Ainda como forma de equilibrar a delegação estatal recebida em caráter privativo, há previsão legal de responsabilidades em três níveis[20]: civil, criminal e administrativo, de caráter disciplinar. A responsabilidade civil existe na atuação por culpa ou dolo e é paga pela verba privada do próprio notário[21] – o que se revela uma modalidade de responsabilidade muito severa se comparada a de outos atores jurídicos brasileiros como juízes, promotores e defensores, que respondem civilmente no caso de dolo ou fraude[22] e têm seu patrimônio pessoal resguardados, a princípio, em caso de condenação. Deste modo, a presença de funções reservadas atribuídas a um número limitado de sujeitos autorizados pela Constituição a executar um serviço público em colaboração com o Estado,

constitui um momento de equilíbrio importante deste regulamento, uma vez que garante, por um lado, a possibilidade de submeter a um controle todas as operações que se enquadrem as categorias consideradas mais importantes e, por outro lado, constitui para o operador uma espécie de contrapartida face às obrigações e responsabilidades a que está sujeita, garantindo assim a sua sobrevivência. (CAROSI, 2016)

No sistema continental a certeza jurídica dos tabelionatos de notas se relaciona diretamente com a qualificação jurídica, publicidade e conservação das entidades de registros e/ou conservação[23]. Enquanto o primeiro valida a criação de atos autênticos e de acordo com ordenamento jurídico pátrio, o segundo reforça a força probante e confere publicidade aos documentos notariais qualificados positivamente pelos registradores. Graças ao sistema de registros, as informações relativas à circulação de direitos privados tornam-se públicas[24] e permitem que terceiros interessados em negócios, judiciário e demais instituições usufruam dos benefícios oferecidos pela regulação dos negócios jurídicos individuais, em termos de legalidade e segurança.

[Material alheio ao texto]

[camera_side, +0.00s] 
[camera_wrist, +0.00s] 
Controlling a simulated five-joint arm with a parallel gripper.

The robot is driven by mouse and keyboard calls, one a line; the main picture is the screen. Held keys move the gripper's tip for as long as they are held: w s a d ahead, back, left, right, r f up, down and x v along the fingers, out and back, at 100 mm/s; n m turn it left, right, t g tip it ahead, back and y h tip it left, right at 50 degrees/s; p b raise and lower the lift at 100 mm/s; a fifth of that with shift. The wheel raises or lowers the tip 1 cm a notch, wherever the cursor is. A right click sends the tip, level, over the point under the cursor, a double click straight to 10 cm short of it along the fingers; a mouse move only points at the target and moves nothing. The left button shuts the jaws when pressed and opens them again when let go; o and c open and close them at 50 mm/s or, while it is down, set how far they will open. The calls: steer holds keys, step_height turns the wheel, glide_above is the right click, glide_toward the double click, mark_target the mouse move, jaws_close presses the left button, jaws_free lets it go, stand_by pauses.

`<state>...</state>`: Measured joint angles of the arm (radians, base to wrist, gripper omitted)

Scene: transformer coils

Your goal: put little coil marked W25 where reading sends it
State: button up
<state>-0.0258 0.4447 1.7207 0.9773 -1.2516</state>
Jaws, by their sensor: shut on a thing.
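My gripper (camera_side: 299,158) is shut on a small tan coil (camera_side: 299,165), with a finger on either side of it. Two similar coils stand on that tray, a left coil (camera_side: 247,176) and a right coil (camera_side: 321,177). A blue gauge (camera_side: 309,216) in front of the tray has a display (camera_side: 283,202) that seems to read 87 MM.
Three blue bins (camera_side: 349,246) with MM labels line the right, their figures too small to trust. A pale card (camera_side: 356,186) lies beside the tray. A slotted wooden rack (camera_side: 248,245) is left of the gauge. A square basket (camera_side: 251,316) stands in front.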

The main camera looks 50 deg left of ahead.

Toda essa lógica presente no sistema de direito continental se filia a ideia de que a publicidade de informações sobre as situações jurídicas de cunho pessoal e patrimonial devem estar concentradas em um local responsável pelo registro do ato, sua guarda e conservação, assim como sua publicidade, evitando assim o risco de recorrer a posteriori a processos judiciais que só não são mais caros do que incertos.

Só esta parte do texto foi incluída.